Despite what one would think/hope, sending a message to a given address does not inherently give Google a high confidence that a reply from this address is expected (and, for example, that it should bypass spam checks). I have confirmed with Google's tech support that there is no way to automatically have this happen. The user can do the following:
1. Add the address to your contacts list in Gmail.
2. Check spam folder for replies, and mark it as "not spam" if something ends up there, which should influence the fate of future replies received. I can also approve an address at the domain level, i.e. if it is a big vendor or similar. I've had to do this with several of our Chinese vendors. I regularly ask engineering and purchasing to give me a list of the supplies we deal with, so I can approve them as a preventative measure.

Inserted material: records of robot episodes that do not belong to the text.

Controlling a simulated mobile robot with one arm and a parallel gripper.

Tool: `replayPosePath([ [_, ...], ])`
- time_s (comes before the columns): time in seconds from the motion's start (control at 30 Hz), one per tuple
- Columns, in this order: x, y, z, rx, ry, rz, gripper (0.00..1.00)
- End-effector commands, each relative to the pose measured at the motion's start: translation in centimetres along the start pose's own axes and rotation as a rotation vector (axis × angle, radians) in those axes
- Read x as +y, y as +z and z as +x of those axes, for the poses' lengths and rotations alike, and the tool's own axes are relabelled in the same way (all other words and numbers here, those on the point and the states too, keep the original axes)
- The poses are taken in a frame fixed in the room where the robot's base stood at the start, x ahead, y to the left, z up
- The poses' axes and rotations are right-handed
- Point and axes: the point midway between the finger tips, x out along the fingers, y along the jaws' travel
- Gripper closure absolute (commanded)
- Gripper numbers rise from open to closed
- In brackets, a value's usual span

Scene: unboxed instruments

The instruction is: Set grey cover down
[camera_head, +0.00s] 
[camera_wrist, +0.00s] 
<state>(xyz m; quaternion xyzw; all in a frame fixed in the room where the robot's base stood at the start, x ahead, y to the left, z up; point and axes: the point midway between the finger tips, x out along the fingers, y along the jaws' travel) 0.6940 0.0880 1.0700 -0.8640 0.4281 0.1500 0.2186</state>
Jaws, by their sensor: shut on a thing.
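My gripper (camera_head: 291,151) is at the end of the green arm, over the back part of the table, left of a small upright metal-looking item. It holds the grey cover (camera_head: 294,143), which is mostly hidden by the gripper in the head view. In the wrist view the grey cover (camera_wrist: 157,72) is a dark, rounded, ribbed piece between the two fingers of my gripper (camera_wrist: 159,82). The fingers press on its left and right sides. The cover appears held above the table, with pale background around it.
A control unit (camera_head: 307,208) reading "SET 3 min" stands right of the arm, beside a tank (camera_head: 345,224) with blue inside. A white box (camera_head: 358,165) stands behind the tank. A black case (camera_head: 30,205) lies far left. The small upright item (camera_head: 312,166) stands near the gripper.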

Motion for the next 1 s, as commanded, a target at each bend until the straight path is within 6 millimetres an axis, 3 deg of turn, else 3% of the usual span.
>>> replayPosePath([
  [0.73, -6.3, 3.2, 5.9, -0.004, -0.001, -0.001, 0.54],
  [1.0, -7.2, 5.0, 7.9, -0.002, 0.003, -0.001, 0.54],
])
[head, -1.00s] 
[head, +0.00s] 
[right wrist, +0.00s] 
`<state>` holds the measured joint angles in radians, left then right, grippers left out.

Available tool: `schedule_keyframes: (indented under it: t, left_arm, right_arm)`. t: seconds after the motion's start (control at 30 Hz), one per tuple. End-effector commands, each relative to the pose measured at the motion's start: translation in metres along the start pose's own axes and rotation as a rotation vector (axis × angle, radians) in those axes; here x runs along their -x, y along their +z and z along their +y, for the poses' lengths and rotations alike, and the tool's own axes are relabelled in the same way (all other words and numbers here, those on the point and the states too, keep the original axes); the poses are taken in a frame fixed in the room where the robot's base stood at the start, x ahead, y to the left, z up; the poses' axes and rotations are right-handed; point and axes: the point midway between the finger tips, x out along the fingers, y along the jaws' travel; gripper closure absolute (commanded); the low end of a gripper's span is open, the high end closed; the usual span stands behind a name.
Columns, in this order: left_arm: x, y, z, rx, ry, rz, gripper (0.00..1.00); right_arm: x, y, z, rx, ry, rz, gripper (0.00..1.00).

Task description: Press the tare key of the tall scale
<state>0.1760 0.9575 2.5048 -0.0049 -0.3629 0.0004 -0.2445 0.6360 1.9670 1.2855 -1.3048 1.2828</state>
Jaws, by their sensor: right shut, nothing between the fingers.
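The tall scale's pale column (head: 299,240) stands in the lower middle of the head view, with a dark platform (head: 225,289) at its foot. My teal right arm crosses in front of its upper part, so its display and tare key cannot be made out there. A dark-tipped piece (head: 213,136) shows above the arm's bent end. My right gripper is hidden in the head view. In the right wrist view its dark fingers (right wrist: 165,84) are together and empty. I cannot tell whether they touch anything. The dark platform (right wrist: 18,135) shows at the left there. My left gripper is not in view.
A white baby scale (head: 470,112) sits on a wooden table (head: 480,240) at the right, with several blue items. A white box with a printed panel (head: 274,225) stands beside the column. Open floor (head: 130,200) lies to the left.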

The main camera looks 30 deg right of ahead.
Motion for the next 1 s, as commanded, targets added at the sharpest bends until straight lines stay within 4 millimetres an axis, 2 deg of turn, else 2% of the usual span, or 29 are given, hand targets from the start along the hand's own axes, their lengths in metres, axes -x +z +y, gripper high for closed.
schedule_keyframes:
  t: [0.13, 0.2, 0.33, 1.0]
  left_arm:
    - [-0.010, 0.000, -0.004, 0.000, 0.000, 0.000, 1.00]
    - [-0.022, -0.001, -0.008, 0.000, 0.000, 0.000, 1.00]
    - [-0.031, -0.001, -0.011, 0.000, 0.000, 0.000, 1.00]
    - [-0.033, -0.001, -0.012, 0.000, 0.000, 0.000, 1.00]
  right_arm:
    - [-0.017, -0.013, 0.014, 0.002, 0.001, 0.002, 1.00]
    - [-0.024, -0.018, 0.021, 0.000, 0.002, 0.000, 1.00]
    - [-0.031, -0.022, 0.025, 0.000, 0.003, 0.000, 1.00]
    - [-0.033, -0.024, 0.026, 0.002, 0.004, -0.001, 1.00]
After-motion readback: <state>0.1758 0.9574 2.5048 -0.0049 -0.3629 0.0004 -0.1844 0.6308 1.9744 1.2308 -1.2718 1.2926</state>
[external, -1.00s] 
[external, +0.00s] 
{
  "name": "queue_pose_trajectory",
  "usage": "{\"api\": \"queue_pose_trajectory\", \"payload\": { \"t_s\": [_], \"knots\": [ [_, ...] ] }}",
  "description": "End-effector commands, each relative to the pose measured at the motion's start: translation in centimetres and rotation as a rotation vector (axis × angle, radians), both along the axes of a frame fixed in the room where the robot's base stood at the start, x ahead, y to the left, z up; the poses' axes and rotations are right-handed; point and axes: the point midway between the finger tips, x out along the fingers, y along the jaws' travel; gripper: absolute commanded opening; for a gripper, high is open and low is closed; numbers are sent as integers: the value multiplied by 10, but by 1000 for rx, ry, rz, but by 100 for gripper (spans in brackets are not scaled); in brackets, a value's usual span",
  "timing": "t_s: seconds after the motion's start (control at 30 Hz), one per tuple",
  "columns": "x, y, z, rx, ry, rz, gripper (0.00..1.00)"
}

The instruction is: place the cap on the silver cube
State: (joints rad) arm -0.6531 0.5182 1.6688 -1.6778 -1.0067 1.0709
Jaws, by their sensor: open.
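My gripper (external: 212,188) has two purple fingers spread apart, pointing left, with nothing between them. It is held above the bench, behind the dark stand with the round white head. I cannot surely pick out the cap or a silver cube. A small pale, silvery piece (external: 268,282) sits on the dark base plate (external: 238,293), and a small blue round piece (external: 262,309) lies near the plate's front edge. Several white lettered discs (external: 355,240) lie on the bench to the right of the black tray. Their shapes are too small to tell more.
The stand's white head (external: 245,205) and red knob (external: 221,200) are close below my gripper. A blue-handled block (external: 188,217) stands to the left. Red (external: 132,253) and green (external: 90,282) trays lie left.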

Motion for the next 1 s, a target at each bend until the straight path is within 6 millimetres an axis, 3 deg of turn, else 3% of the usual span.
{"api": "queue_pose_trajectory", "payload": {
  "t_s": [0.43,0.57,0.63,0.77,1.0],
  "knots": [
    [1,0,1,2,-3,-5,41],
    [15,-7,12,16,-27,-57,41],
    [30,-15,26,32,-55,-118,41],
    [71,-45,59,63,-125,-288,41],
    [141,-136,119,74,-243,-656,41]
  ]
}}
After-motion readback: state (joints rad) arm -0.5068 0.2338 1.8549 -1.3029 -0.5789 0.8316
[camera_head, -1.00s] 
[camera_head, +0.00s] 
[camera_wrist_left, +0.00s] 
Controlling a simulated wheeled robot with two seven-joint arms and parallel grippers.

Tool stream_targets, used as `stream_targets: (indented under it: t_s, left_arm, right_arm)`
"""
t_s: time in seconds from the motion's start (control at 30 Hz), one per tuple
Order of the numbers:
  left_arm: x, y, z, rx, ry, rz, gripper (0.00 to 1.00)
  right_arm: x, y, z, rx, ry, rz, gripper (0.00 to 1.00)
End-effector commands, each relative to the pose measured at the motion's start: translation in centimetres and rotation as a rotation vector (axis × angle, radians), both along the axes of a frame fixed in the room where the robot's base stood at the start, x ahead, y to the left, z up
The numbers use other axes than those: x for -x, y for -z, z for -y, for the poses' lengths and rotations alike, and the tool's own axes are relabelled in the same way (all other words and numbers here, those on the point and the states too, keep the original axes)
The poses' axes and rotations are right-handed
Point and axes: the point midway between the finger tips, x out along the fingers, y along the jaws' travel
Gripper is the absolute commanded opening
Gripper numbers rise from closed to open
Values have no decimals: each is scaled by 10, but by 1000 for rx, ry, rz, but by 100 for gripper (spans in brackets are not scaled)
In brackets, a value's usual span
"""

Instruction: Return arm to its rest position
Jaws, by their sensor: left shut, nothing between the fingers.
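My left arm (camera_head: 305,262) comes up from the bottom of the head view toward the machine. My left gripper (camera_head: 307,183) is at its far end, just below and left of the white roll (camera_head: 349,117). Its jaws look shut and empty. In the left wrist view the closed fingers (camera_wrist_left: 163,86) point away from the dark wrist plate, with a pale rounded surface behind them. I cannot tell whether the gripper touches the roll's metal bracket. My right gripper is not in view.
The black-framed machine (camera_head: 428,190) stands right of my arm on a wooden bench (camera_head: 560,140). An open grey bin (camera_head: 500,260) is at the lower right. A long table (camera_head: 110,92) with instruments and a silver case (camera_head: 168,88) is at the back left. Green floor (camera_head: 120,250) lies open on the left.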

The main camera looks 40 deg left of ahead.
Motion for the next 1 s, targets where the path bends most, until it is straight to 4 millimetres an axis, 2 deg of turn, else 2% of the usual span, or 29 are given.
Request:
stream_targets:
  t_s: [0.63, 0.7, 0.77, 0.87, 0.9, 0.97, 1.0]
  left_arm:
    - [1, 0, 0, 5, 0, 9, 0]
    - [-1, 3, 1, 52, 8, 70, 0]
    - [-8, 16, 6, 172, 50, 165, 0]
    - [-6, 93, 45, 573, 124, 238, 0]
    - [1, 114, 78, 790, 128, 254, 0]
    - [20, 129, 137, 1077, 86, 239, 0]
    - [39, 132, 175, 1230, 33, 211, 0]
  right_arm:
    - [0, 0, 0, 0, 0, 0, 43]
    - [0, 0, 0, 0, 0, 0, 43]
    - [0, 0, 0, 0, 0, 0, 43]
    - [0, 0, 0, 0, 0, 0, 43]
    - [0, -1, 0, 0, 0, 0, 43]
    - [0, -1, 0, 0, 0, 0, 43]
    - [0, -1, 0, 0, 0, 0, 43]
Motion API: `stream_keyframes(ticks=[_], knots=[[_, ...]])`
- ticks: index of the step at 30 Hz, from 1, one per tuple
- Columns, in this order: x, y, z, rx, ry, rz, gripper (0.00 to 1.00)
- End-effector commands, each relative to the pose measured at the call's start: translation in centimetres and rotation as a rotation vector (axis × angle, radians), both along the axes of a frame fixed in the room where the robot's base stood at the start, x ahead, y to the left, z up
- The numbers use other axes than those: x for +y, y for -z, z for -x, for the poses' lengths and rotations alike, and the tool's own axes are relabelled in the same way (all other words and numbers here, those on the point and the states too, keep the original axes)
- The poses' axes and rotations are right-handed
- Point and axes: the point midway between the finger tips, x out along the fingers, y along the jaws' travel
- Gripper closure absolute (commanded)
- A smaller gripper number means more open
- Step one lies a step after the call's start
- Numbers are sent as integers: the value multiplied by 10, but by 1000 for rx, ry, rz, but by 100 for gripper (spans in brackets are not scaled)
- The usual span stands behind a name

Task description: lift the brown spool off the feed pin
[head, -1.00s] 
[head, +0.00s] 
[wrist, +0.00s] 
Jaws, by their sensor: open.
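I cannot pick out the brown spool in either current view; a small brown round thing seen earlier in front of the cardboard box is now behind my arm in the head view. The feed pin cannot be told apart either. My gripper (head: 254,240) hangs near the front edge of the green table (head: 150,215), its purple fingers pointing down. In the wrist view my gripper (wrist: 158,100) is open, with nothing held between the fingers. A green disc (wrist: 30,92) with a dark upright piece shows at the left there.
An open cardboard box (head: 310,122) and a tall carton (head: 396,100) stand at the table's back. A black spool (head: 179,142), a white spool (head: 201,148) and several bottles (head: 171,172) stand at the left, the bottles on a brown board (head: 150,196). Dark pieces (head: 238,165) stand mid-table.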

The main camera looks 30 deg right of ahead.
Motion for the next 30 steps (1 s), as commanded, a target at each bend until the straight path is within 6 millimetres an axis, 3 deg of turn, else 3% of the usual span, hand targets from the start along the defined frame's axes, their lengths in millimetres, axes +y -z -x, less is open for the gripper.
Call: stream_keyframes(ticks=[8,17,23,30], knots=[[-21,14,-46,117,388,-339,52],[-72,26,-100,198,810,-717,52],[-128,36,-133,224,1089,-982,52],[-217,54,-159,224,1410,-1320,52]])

For what it's worth, all of the false positive instances of reply -> spam we have experienced have involved the sender's email server having a problem. In the most recent case, it appears that the sender IP address appears on at least two internet blacklists. Since that is beyond my control, but we are trying to do business with these people, I can only add the domain to the approved senders list so that future replies from them should bypass the checks. However, if another company with a problematic email server replies to one of us, their message could very well still end up being marked spam.
Since Google can't help us, I am trying to figure out some kind of human process to defend against this, but to getting to a 0% false positive rate looks kind of ugly. One idea I had is to make a script that is invoked when a user sends a message, and somehow adds the recipient address to their contacts and/or some sort of approved sender list.
Has anyone done this?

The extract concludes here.